Monday, September 12, 2011

Monday Review - Britannia Mining Museum

Thanks to our friend Javier and his 8 year old son, Adrian, we spent the day yesterday driving an hour north of Vancouver to the Britannia Mining Museum.
And let me tell you - it was WAY worth it. This is a terrific museum, beautifully designed, well thought out, and fascinating. Britannia Beach was a copper mine from 1904 to 1974, when it closed because it wasn't worth the cost of getting the copper out of the rock. Above is one of the giant pieces of machinery that litter the grounds of the museum - very very very big pieces of equipment!

Every half hour you can hop on the tiny bright yellow train - I suspect everything's this color so you can see it in the dark - and take a trip into the heart of the mountain where the copper was mined.

And, although you don't go too deep into the mine, you definitely get the sense of what it's like to work there - 8 hour shifts in the dark and damp and cold, thousands of feet into the rock of the mountain. Scary stuff, especially when the very knowledgeable guide turns off all the lights and you can't see the hand in front of your face. And when he demonstrates the drills, even with your ears covered, the sound of it is apocalyptic. I can't imagine hearing that for 8 hours a day - and early on, they didn't have very good ear coverings, and went deaf very quickly.

Miners also, in the early years, died of inhaling the silica that was released into the air with the drilling. It definitely wasn't the kind of job that left you healthy, wealthy and wise at the end of it.

And it wasn't all that much better if you worked in the outside of the mine - see those steps on the right?
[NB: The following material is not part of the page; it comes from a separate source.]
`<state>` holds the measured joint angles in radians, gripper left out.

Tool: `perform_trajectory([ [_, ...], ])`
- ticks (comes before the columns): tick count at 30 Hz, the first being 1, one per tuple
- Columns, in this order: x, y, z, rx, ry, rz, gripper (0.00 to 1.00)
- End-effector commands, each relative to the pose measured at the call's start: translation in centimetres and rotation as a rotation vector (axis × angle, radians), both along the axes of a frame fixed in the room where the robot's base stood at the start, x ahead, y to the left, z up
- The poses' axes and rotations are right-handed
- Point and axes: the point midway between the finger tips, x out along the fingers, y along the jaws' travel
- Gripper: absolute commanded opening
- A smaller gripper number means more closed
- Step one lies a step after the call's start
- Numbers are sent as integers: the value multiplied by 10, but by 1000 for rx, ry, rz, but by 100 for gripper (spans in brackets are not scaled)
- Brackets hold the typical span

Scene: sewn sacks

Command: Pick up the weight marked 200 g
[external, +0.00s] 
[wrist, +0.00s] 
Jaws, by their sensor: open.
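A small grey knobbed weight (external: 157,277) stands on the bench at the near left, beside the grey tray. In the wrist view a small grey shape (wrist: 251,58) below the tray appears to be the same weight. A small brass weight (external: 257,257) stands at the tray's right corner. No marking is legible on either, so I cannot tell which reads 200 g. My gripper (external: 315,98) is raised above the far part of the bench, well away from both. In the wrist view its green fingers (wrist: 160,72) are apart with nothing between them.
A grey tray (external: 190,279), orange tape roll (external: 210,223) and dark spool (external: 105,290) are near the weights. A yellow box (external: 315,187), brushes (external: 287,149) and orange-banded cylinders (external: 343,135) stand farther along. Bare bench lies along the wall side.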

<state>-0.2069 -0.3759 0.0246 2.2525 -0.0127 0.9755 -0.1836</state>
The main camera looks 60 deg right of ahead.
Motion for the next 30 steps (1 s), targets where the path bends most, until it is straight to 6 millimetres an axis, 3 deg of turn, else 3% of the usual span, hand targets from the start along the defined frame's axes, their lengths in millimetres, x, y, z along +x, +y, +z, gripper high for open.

They go up twenty stories at a 45 degree angle and they didn't have railings when they were in use. Basically, you climbed up them and then back down without handholds of any kind. Good for your cardio, I guess. The railings on the left were used for a skid that carried equipment up and down - you were fired immediately if you tried riding it because it didn't have brakes and occasionally came off the rails at the end - they found it once four buildings over.

If you want to take a beautiful drive out of the city - and stop at Horseshoe Bay for a beer and fish and chips on the way back - this is an amazing place. I loved it, took dozens of photographs, and even though it was a bit scary being in the mine, I learned a lot and enjoyed every minute of it.